URBINO- L’ateo Sigmund Freud vacilla tormentato dal dubbio al cospetto di Dio, o di un balordo imbonitore che quasi lo convince di esserlo. Sul palco del teatro Sanzio è andata in scena la commedia Il viaggiatore, protagonisti Alessandro Haber, nei panni del padre della psicanalisi, e Alessio Boni che interpreta il (presunto) padre celeste. Un dramma che affronta il tema dell’Olocausto e del conflitto religione-ragione, la fede e il libero arbitrio. Un racconto alleggerito dall’ironia che accende le risate di un pubblico che, alla fine, tributerà una lunga ovazione ai protagonisti e ai bravi Alessandro Tedeschi e Nicoletta Robello Bocciforti, rispettivamente un caporale della Gestapo e Anna Freud, figlia dello psicanalista.
Nella Vienna del ’38, appena conquistata dalla Germania nazista, Anna Freud tenta disperatamente di convincere il padre a firmare il salvacondotto che permetterà loro di lasciare la città. Freud però è titubante: non vuole abbandonare una città che è stata tutta la sua vita. Quando poi Anna viene portata via da un caporale della Gestapo, Freud resta solo con i suoi dubbi e le sue preoccupazioni. Crede di essere solo. Perché all’improvviso compare uno strano individuo, all’apparenza uno sbandato, che presto Freud comprende essere Dio. O forse un pazzo fuggito da un manicomio, cosa che lui, ateo da sempre, ritiene più plausibile.
Ed è proprio sul tema del dubbio che è incentrato lo spettacolo, dubbio che è benzina necessaria per accendere il motore della mente scientifica, che non accetta i dogmi e si interroga. Il dubbio personale dell’uomo Sigmund: lasciare o meno Vienna. Meglio affrontare il fatto che si è soli, barattando la serenità di una fuga col coraggio e la dignità. Un interessante parallelo tra l’autonomia dell’ateismo e il rifugio della religione. L’arrivo dello sconosciuto amplifica questo tormento, portandolo su un piano superiore: se Dio davvero esiste, perché permette al nazismo, e al male più in generale, di proliferare?
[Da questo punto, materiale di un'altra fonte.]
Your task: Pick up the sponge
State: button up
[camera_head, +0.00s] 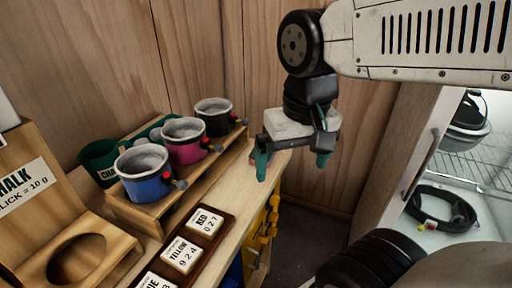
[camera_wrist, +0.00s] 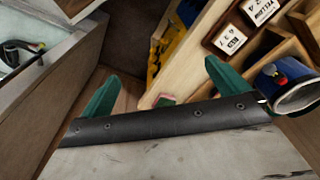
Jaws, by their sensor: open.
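My gripper (camera_head: 292,163) is open and empty, with its two green fingers pointing down beyond the end of the wooden counter. It also shows in the wrist view (camera_wrist: 162,72), with the fingers wide apart. A small pink and green piece, likely the sponge (camera_wrist: 165,100), lies on the pale wood and shows just past the gripper's black bar, between the fingers. The bar hides part of it. In the head view only a bit of pink shows beside the left finger, at the counter's far end.
A blue mug (camera_head: 146,173), a pink mug (camera_head: 185,141) and a black mug (camera_head: 213,117) stand on a wooden rack left of my gripper. A number board (camera_head: 187,248) lies on the counter (camera_head: 235,200). Yellow gear (camera_head: 263,228) hangs at its side. An open cabinet (camera_head: 480,180) stands right.

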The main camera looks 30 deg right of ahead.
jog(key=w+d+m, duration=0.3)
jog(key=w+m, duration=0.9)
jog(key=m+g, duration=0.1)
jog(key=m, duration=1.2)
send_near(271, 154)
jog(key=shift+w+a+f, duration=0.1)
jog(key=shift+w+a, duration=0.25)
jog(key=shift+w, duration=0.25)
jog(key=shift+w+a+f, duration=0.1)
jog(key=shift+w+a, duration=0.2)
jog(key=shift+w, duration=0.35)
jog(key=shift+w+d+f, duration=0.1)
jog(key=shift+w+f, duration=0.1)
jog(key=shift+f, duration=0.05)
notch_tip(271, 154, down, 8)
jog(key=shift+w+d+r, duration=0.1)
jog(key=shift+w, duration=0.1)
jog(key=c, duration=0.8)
Se è onnipotente, non fermando il male non è altro che un sadico, un criminale. Se invece nulla può contro tutto questo, è semplicemente un povero incapace. I due iniziano una lunga discussione su fede e ateismo, alla fine della quale Freud si convince di essere realmente al cospetto di Dio. Vorrebbe però un’ultima prova, che però non arriverà. La risposta di Dio, infatti, sta solo nella fede.
Una commedia brillante (nel 1993 fruttò al suo autore, Eric Schmitt, tre premi Moliere per il teatro), cui la regia di Valerio Binasco ha dato un pizzico di follia in più, con un Dio che, per esempio, rispetto alla versione originale è meno dandy e più senzatetto. Sono tanti gli spunti di riflessione, ma al contempo abbondano i momenti di leggerezza, tanto che spesso il pubblico scoppia a ridere. La sceneggiatura è a tratti molto sottile, riuscendo a strappare una risata a parte della platea anche con un pizzico di blasfemia, quando Anna, convinta di avere a che fare non con Dio ma con uno stalker che da un po’ di tempo la segue ai giardini, gli da del “porco”.
Quando si riaccendono le luci sulla platea, si accendono gli applausi. Ovazioni sia per i due protagonisti, Haber e Boni appunto, che per Alessandro Tedeschi e Nicoletta Robello Bocciforti. Il calore dei presenti è tale che Boni, pur con fare ironico, accenna a un possibile bis. Ipotesi subito bocciata da Haber, che con un eloquente “gesto dell’ombrello” regala l’ultima risata ai presenti.